» EXERCISE DATA:
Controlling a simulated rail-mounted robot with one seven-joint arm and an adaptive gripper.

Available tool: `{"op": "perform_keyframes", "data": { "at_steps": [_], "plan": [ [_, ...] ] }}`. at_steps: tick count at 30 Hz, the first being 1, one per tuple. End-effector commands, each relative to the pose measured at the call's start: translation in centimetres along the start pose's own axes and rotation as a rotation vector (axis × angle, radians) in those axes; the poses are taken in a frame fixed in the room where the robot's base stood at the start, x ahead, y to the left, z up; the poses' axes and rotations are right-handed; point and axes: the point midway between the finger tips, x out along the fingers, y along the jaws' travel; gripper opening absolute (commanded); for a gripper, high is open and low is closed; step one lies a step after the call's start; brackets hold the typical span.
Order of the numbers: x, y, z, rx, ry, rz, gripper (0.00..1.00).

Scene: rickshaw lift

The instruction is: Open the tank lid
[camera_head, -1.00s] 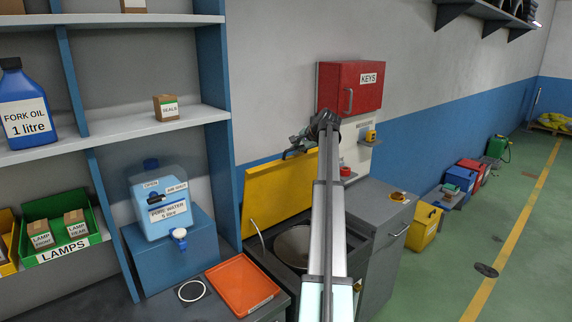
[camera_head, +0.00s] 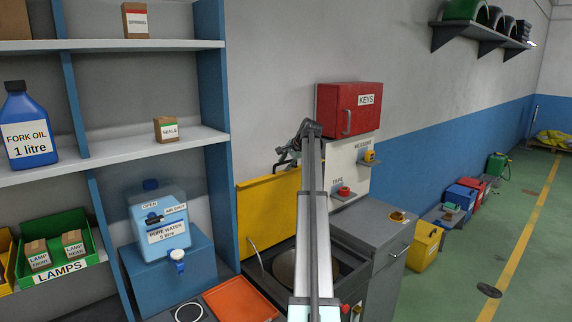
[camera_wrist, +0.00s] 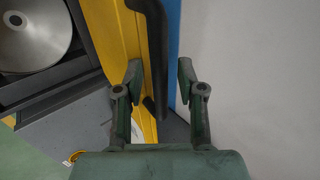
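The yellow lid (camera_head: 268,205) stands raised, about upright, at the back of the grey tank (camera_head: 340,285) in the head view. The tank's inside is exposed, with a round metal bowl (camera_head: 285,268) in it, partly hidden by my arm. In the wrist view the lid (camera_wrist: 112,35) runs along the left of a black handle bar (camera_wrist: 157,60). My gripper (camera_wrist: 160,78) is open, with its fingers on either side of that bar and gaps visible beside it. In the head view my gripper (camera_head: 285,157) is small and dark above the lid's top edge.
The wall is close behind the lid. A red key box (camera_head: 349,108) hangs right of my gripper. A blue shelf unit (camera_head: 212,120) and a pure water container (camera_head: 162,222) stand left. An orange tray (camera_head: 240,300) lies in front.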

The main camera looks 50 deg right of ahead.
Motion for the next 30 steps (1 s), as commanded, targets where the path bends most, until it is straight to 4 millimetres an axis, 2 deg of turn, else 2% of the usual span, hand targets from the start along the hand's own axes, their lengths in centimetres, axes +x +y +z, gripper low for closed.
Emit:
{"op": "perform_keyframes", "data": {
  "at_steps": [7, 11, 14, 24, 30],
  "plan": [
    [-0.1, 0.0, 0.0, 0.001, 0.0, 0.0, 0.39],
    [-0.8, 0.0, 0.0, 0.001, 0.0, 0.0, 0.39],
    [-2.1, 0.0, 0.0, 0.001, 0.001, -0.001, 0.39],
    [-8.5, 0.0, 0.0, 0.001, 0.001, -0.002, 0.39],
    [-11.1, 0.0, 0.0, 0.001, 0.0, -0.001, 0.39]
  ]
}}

* * *

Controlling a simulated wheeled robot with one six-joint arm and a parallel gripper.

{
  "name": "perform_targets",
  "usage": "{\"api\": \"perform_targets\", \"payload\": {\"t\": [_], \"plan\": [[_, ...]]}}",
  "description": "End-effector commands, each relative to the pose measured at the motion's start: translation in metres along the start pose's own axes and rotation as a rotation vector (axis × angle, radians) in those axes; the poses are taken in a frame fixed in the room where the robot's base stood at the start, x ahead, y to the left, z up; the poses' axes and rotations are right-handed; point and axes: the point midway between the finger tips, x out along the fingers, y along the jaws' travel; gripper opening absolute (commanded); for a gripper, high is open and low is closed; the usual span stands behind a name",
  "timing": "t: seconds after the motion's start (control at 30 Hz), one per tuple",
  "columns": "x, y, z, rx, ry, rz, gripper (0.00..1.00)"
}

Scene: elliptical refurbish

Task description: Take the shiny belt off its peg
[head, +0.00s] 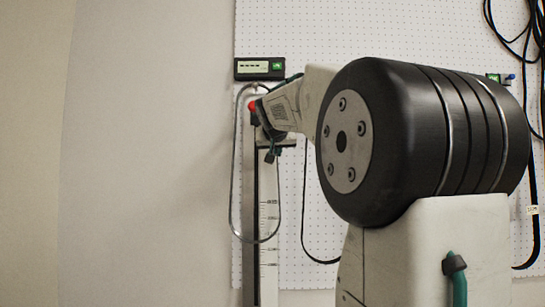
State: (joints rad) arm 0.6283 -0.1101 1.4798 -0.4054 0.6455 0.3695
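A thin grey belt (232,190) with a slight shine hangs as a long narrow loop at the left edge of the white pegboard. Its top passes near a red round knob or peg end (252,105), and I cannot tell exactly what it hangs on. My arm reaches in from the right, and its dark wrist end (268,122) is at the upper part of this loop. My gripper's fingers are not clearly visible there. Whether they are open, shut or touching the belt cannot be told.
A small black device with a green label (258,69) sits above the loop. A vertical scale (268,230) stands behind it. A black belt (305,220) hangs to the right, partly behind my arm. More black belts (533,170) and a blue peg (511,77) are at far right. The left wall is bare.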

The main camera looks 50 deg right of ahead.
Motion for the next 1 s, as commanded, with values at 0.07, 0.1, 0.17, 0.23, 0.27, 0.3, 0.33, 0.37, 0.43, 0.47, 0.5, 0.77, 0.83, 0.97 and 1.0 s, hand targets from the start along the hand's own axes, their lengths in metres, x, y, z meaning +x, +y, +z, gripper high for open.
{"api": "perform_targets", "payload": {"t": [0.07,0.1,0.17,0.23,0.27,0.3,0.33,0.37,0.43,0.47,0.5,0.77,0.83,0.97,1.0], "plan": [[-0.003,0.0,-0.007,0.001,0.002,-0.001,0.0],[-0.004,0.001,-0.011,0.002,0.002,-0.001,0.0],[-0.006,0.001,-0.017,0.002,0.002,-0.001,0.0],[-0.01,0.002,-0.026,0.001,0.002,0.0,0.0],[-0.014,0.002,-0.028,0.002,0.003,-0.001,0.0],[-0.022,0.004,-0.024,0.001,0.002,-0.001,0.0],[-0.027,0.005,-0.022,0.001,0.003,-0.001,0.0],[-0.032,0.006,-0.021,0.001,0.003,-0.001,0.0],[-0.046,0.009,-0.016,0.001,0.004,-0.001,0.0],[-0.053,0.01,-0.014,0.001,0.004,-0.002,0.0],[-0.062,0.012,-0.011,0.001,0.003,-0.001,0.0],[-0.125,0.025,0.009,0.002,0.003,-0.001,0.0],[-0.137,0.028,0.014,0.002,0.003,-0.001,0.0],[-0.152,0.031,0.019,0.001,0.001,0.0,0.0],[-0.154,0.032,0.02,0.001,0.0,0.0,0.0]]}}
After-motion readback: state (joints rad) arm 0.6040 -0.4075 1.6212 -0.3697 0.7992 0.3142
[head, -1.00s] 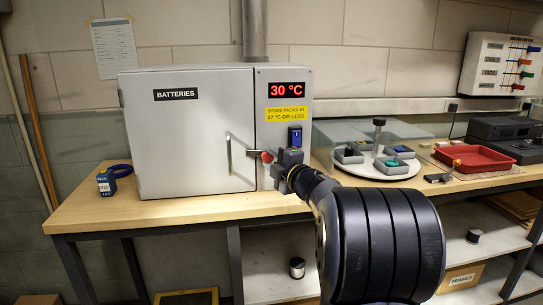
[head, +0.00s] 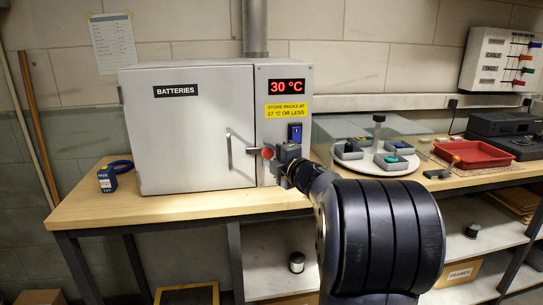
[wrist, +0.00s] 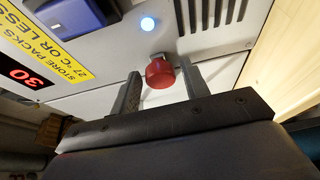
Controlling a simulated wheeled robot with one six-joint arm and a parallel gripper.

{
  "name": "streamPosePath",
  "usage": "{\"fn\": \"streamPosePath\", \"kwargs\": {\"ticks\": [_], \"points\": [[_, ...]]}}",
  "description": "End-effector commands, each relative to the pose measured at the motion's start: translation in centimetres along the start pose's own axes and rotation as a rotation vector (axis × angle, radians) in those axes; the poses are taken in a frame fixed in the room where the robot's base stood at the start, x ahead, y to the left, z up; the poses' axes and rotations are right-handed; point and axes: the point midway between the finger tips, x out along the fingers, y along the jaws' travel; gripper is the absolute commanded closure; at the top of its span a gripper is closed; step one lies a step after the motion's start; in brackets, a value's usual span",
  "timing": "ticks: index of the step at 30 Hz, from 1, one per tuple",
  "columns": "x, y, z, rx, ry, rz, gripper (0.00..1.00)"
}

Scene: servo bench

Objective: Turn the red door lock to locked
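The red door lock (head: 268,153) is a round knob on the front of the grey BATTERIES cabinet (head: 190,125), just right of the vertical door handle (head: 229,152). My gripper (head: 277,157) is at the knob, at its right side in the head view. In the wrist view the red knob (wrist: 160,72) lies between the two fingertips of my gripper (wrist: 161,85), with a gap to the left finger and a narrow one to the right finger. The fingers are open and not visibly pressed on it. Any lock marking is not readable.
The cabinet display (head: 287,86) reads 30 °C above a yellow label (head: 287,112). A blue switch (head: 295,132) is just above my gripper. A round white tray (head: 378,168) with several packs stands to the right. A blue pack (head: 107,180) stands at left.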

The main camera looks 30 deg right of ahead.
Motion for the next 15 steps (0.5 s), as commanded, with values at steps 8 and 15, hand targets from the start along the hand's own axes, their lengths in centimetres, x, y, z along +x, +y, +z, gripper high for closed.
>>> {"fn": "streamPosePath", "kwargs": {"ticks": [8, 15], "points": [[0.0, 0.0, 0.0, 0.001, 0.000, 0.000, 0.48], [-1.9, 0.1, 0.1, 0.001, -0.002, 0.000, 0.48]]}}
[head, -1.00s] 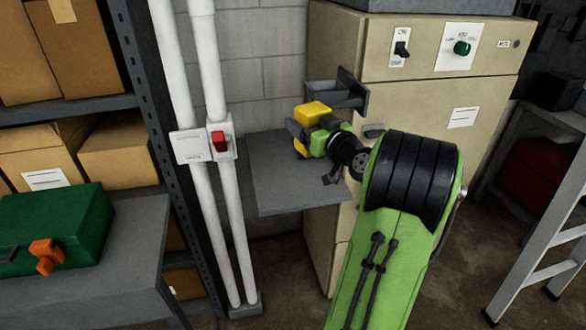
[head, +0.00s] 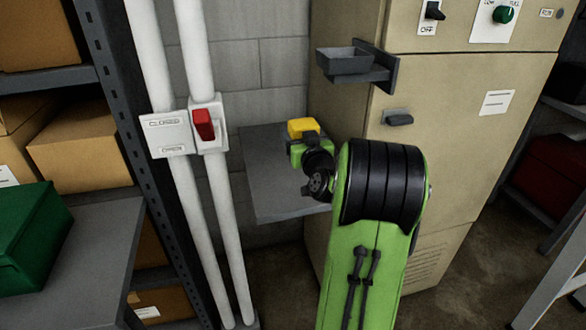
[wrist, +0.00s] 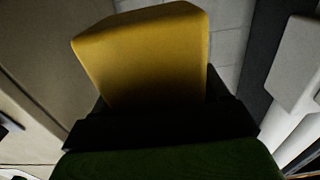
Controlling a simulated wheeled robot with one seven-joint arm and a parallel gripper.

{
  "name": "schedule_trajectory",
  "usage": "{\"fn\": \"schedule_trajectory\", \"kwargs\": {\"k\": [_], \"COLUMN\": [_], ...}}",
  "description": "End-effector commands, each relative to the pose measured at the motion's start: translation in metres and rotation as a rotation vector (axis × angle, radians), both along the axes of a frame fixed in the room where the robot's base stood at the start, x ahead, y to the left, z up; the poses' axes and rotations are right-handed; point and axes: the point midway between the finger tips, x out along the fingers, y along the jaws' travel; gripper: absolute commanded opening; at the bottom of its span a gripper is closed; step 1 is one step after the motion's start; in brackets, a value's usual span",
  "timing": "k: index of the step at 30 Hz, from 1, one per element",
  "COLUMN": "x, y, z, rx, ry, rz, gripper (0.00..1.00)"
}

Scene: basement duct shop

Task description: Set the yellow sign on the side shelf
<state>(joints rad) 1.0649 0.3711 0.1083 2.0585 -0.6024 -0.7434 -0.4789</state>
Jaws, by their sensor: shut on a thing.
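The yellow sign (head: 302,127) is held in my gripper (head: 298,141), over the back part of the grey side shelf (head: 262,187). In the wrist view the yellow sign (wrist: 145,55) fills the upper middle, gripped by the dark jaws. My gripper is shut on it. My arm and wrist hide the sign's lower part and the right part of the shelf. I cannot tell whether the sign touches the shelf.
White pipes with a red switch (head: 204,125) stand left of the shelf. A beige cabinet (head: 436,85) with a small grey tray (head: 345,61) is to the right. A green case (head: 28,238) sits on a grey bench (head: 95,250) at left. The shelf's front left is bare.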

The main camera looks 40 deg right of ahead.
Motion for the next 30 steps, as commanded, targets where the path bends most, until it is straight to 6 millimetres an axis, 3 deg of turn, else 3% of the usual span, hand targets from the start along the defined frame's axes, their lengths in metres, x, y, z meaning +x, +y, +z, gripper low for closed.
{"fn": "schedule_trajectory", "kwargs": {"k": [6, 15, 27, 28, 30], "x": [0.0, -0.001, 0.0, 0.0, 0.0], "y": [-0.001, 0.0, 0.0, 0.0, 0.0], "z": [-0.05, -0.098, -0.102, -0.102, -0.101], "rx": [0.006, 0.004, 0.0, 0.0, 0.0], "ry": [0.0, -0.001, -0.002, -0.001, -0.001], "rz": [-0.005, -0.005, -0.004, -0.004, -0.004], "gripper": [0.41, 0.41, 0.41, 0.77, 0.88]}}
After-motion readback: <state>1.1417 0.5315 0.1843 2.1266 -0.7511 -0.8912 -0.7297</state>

» GOAL:
State how many lines hold the word "index". The number is the whole answer.

» OUTPUT FOR THIS TASK:
2